[A block of data]
┌──

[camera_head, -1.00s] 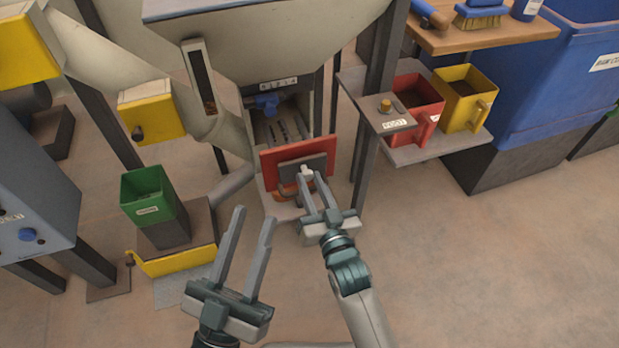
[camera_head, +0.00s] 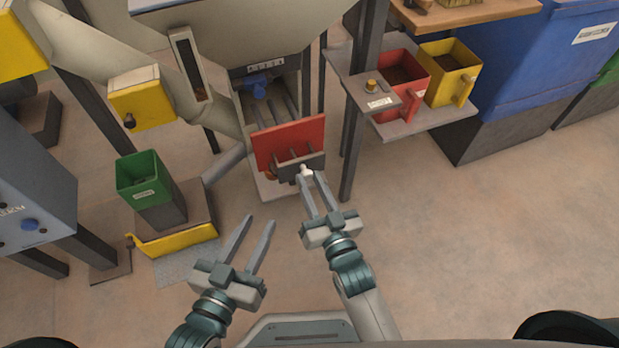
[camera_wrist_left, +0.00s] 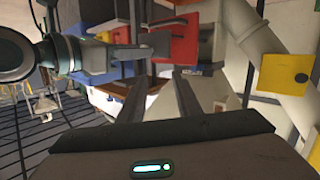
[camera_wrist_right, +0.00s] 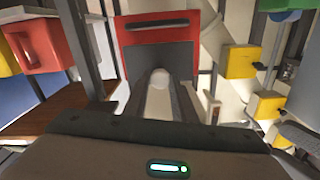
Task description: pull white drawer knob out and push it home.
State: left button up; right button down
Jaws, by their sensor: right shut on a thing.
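The white drawer knob (camera_head: 305,171) sticks out from a dark grey drawer front (camera_head: 284,168), below a red panel (camera_head: 289,138). In the head view the grey front stands out from the red panel, with thin bars showing between them. My right gripper (camera_head: 309,179) is shut on the white knob; the right wrist view shows the knob (camera_wrist_right: 159,98) between its fingers, partly hidden by them. My left gripper (camera_head: 258,221) is open and empty, lower left of the drawer and apart from it.
A green bin (camera_head: 144,177) stands on a yellow-edged stand at left. The floor (camera_head: 440,235) at lower right is clear.

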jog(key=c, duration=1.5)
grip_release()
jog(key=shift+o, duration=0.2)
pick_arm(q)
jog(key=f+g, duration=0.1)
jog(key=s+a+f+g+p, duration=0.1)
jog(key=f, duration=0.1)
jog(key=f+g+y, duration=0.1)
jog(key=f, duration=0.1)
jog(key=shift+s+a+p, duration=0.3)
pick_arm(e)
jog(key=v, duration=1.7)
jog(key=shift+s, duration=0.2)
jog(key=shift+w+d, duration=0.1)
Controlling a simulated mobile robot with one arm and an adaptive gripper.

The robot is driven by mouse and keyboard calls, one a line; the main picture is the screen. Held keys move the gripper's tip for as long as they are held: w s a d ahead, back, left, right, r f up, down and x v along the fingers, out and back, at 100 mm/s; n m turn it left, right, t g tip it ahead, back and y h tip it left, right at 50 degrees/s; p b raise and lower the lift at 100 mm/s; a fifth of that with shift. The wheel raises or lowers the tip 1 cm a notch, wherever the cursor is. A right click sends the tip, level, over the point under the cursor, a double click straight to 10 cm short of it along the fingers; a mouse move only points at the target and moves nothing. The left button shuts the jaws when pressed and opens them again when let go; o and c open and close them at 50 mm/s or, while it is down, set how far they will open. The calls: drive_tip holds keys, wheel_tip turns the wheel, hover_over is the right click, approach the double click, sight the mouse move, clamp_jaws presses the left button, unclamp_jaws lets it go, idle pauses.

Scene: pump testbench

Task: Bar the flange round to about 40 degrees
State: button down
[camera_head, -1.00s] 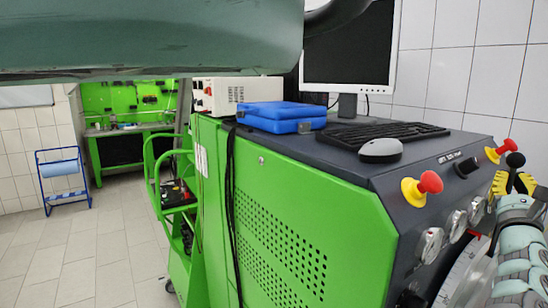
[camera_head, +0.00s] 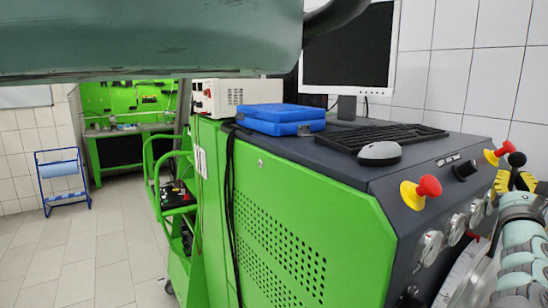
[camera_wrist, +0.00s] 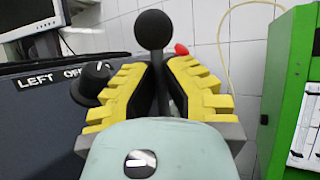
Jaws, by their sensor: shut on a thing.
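My gripper (camera_wrist: 161,80) has yellow ridged fingers, closed around a dark bar (camera_wrist: 174,97) topped by a black ball knob (camera_wrist: 153,29). The knob stands just above the fingertips. In the head view my gripper (camera_head: 514,181) and the knob (camera_head: 516,159) show at the right edge, beside the bench's front panel. Part of a pale round dial face (camera_head: 464,273) shows at the lower right, mostly covered by my arm. The flange itself and the angle reading cannot be made out.
The green bench (camera_head: 285,215) has red stop knobs (camera_head: 429,186) and gauges (camera_head: 431,247) on its dark panel. On top are a blue case (camera_head: 282,118), keyboard (camera_head: 380,137), mouse (camera_head: 379,153) and monitor (camera_head: 347,45). A black selector knob (camera_wrist: 92,83) sits close left of my fingers.

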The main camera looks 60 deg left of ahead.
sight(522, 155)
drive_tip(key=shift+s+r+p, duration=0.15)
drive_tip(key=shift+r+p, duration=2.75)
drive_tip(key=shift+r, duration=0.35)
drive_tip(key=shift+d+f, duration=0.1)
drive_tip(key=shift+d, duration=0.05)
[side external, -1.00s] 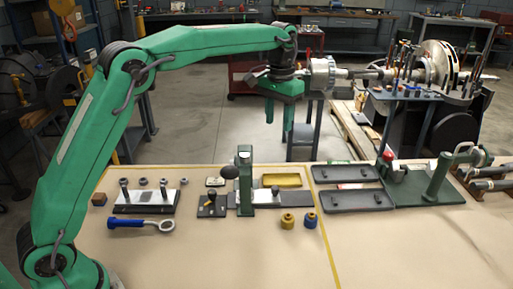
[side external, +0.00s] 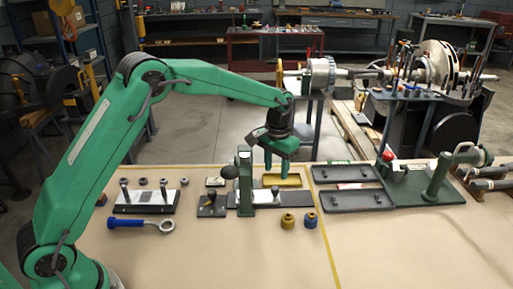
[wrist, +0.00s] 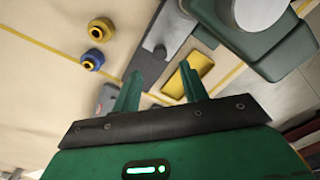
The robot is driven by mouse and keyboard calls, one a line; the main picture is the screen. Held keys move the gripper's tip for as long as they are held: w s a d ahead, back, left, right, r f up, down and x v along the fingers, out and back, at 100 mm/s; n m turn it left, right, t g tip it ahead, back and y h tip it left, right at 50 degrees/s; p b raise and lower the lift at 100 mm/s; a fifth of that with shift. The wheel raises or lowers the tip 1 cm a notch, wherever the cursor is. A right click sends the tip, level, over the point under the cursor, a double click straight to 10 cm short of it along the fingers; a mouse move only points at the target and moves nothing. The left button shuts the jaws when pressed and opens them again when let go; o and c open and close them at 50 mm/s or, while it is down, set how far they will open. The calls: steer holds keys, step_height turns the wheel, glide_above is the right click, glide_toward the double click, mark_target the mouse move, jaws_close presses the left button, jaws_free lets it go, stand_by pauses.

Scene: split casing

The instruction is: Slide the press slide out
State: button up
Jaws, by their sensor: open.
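The green press post (side external: 245,180) stands on the table, with a ball-ended handle at its left. A flat grey slide (side external: 300,200), partly silver on top, runs through its foot and sticks out to the right. My gripper (side external: 276,174) is open and empty, above and behind the slide near the knob. In the wrist view my gripper's fingers (wrist: 160,70) point toward the knob, apart from it.
A yellow tray (side external: 292,180) lies just behind the slide, close under my fingers. A yellow collar (side external: 287,220) and a blue collar (side external: 310,220) stand in front. Dark trays (side external: 355,200) and a green fixture (side external: 435,180) stand to the right.

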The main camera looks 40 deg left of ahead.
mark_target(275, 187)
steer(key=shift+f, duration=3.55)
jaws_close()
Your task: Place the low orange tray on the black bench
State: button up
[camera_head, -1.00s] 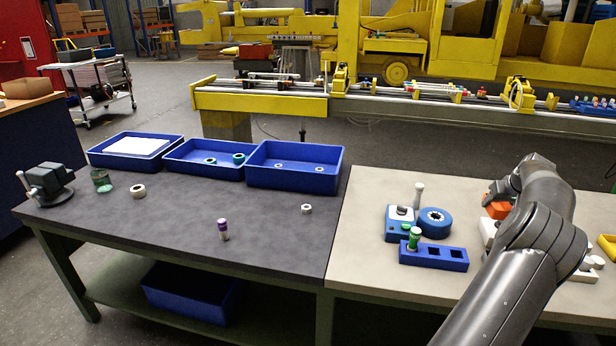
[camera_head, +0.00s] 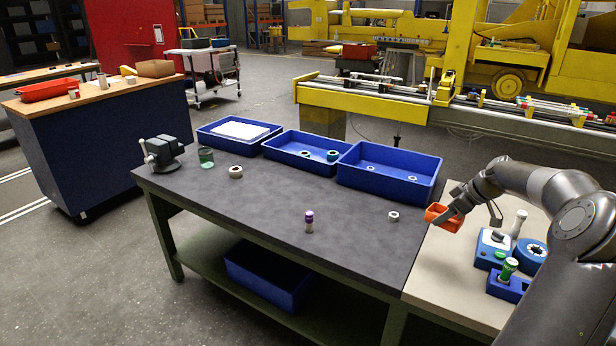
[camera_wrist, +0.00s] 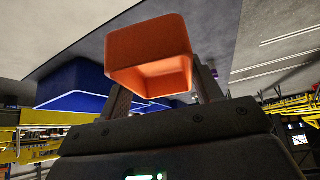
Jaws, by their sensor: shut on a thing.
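My gripper (camera_head: 467,213) is shut on a small orange tray (camera_head: 441,217). It holds the tray in the air near the seam between the black bench and the pale bench top. In the wrist view the orange tray (camera_wrist: 150,50) sits between the two fingers, its hollow side showing. The black bench (camera_head: 265,205) lies to the left of my gripper, with its dark top mostly bare in the middle. Another orange tray (camera_head: 47,90), wider and low, rests on the wooden-topped cabinet at the far left.
Blue bins (camera_head: 388,185) line the bench's back edge. A purple-capped part (camera_head: 309,222), rings (camera_head: 236,172) and a vise (camera_head: 162,152) stand on the bench. Blue fixtures (camera_head: 508,285) with upright parts are on the pale top (camera_head: 455,280). The bench's front middle is clear.

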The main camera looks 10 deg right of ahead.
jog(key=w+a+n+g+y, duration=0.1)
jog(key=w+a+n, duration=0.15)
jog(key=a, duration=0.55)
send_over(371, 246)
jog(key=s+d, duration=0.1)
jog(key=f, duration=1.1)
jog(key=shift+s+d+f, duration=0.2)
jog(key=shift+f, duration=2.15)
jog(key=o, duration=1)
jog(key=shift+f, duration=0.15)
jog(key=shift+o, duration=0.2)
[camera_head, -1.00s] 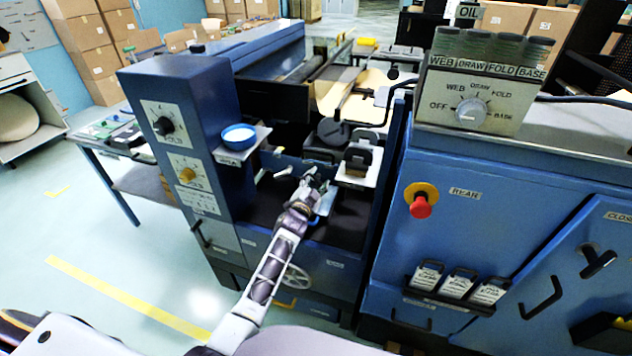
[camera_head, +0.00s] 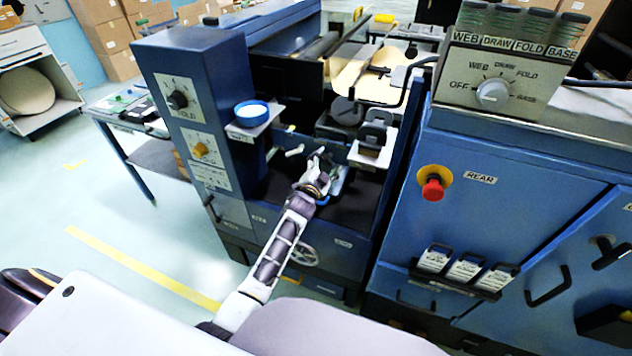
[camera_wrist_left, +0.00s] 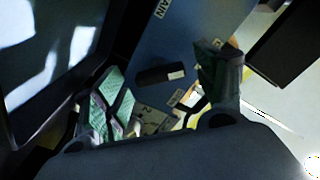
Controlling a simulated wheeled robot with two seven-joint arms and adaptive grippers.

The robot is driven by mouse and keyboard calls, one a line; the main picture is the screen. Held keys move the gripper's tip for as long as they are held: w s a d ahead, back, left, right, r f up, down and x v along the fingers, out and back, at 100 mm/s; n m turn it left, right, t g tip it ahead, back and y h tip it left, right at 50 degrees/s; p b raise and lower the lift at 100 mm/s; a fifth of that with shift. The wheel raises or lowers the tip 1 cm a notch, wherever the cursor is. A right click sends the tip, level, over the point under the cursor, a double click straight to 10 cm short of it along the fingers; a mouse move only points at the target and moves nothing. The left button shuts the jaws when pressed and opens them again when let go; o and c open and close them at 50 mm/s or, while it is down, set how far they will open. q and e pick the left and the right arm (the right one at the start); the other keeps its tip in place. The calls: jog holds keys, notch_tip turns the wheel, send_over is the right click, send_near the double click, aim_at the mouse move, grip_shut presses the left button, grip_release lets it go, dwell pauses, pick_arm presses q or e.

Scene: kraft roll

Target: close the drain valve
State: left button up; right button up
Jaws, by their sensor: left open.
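My left gripper (camera_head: 318,168) reaches into the dark recess in the front of the blue machine. In the left wrist view its two green-padded fingers (camera_wrist_left: 165,68) are spread apart with nothing held between them. A black bar-like handle (camera_wrist_left: 160,75) with a pale end lies on a blue panel beyond the fingers, apart from them. A partly cut-off label ending in "AIN" (camera_wrist_left: 160,8) is on the same panel. A pale lever (camera_head: 293,152) shows just left of the gripper in the head view. I cannot tell which part is the drain valve. My right gripper is out of view.
A blue-rimmed cup (camera_head: 251,112) stands on a small shelf left of the recess. Open floor is at left.

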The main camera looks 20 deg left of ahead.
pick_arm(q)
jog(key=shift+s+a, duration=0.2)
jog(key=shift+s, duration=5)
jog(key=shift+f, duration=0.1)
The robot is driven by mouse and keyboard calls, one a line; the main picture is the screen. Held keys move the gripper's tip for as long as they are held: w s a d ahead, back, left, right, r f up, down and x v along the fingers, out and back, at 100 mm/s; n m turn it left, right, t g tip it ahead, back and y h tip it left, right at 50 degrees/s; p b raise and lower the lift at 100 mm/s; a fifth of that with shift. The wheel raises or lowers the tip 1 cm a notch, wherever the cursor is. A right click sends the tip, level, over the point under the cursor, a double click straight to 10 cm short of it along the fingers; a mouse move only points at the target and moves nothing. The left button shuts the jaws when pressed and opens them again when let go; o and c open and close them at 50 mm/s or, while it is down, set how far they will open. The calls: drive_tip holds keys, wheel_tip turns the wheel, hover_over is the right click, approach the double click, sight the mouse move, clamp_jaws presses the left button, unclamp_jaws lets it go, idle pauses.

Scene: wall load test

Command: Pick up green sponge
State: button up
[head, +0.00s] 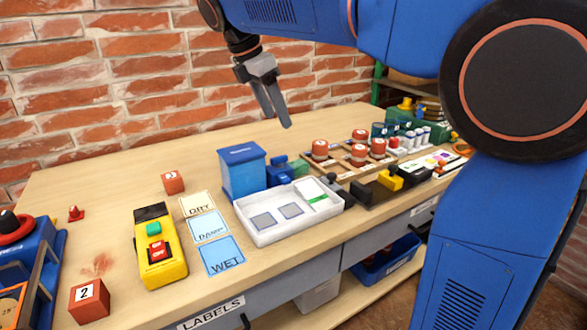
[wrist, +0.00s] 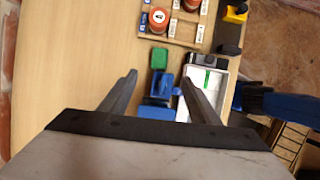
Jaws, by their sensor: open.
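A small green block (head: 299,168), which looks like the green sponge, sits on the workbench behind the white tray, beside a blue object (head: 279,172). In the wrist view the green block (wrist: 158,55) lies just beyond my fingertips, at the end of the blue object (wrist: 161,83). My gripper (head: 279,124) hangs above the bench, pointing down, apart from the things below. In the wrist view my gripper (wrist: 159,78) is open, with nothing held between its fingers. The blue object shows between the fingers, below them.
A white tray (head: 262,237) with grey pads stands in front, and a blue box (head: 242,174) stands to the left. Red-topped pieces on wooden boards (head: 358,162) are to the right. A brick wall (head: 110,80) runs behind the bench.

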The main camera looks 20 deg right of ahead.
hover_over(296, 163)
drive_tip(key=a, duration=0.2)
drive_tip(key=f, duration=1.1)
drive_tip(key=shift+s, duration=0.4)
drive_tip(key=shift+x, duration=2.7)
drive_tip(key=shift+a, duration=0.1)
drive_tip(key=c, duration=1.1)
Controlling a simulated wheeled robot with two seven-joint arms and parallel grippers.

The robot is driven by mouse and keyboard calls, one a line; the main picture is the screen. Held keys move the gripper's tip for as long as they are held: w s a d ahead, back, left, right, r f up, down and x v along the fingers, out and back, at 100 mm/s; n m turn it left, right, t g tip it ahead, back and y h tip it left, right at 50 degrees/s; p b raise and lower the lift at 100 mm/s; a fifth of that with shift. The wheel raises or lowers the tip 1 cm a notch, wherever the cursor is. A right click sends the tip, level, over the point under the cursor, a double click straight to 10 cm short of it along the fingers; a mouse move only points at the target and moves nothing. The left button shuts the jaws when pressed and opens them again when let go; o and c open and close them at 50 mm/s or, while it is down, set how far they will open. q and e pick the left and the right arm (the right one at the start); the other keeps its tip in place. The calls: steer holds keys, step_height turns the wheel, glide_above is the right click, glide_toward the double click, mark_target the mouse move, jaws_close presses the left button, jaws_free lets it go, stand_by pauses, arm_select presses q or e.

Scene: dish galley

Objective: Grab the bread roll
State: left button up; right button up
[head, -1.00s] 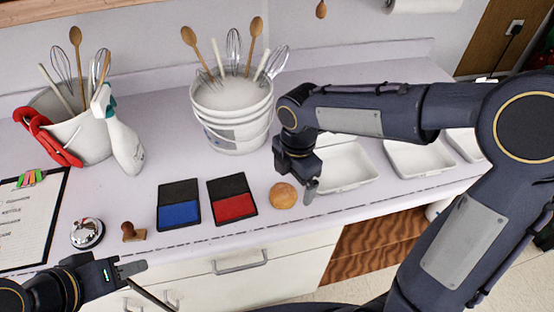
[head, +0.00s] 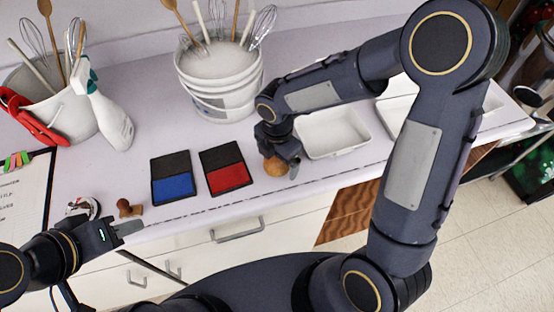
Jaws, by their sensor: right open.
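The round brown bread roll (head: 274,167) lies on the pale counter, to the right of the red ink pad. My right gripper (head: 281,168) is over the roll from above, pointing down, with its jaws open. The gripper hides the roll's upper right part, and I cannot tell whether the fingers touch it. My left gripper (head: 130,228) is low at the left, at the counter's front edge, away from the roll. Its fingers point right, and I cannot tell whether they are apart.
A red ink pad (head: 229,178) and a blue ink pad (head: 174,187) lie left of the roll. A wooden stamp (head: 129,208) is near my left gripper. A white bucket (head: 222,104) with utensils stands behind. A white tray (head: 335,138) is to the right. A spray bottle (head: 108,117) stands left.

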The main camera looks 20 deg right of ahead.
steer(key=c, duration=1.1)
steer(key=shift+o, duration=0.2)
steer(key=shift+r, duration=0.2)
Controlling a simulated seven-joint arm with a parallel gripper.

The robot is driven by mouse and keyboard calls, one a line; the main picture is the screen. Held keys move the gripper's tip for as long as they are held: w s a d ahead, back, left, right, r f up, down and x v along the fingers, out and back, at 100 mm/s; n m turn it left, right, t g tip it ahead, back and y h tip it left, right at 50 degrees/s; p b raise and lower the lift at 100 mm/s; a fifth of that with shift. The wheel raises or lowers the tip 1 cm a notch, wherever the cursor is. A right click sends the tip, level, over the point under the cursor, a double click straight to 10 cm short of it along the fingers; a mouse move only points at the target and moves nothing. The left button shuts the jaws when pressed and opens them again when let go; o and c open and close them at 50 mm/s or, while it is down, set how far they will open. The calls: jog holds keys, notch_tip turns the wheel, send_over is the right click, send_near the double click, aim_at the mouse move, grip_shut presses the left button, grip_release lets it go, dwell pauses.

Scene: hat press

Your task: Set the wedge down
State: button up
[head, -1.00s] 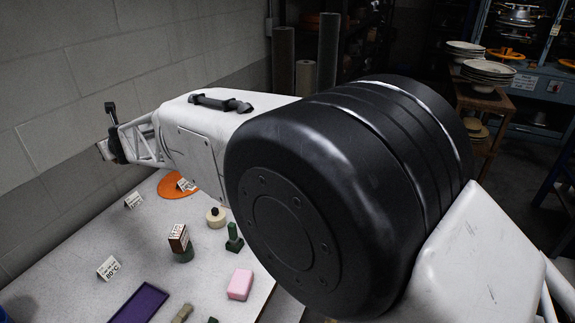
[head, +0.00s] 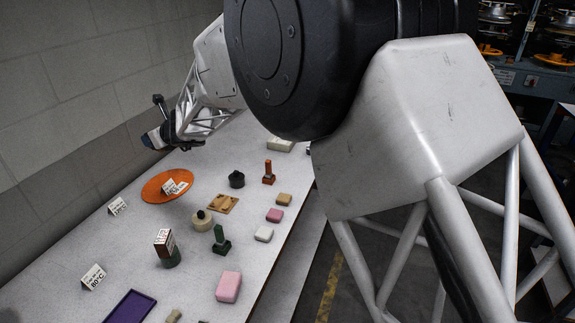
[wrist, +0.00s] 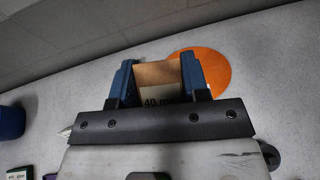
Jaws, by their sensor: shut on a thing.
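My gripper (wrist: 160,78) has blue fingers, shut on a tan, wood-coloured block with a white label reading about "40 mm", which I take as the wedge (wrist: 158,72). The fingers sit on its left and right sides in the wrist view. Its lower part is hidden behind the gripper's dark bar. In the head view my gripper (head: 160,138) is at the upper left, beyond the orange disc, near the wall; the wedge cannot be made out there. Whether the wedge touches the bench top (head: 90,235) is unclear.
The orange disc (head: 145,192) bears a white card and also shows in the wrist view (wrist: 215,65). A black knob (head: 236,180), wooden plate (head: 222,204), cream puck (head: 201,221), green stamp (head: 220,243) and pink block (head: 229,287) stand nearer. A blue object (wrist: 10,122) is at the wrist view's left.

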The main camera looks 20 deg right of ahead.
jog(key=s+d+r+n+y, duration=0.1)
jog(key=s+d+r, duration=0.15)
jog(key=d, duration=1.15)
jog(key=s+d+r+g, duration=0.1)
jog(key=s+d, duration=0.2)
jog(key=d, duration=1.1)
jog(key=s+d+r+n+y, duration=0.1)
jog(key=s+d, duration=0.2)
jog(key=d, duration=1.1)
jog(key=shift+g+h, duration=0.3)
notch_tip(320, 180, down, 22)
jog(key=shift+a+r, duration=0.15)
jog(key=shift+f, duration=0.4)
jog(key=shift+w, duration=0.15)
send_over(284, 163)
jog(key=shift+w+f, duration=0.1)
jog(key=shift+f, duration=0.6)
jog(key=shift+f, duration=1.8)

└──

Directions for this task: Without the pictures, repeat the entries above line by line, from the first through the one that contains "Controlling a simulated mobile", both ends included.

Solved problem:
[camera_head, -1.00s] 
[camera_head, +0.00s] 
[camera_wrist_left, +0.00s] 
[camera_wrist_right, +0.00s] 
Task description: pull white drawer knob out and push it home.
State: left button up; right button down
Jaws, by their sensor: right shut on a thing.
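The white drawer knob (camera_head: 305,171) sticks out from a dark grey drawer front (camera_head: 284,168), below a red panel (camera_head: 289,138). In the head view the grey front stands out from the red panel, with thin bars showing between them. My right gripper (camera_head: 309,179) is shut on the white knob; the right wrist view shows the knob (camera_wrist_right: 159,98) between its fingers, partly hidden by them. My left gripper (camera_head: 258,221) is open and empty, lower left of the drawer and apart from it.
A green bin (camera_head: 144,177) stands on a yellow-edged stand at left. The floor (camera_head: 440,235) at lower right is clear.

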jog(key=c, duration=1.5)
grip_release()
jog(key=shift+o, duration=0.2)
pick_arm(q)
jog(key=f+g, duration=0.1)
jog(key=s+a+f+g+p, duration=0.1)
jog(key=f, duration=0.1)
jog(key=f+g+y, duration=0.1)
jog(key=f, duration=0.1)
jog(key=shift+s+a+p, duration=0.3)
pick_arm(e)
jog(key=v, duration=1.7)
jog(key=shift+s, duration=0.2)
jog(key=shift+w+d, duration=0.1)
Controlling a simulated mobile robot with one arm and an adaptive gripper.

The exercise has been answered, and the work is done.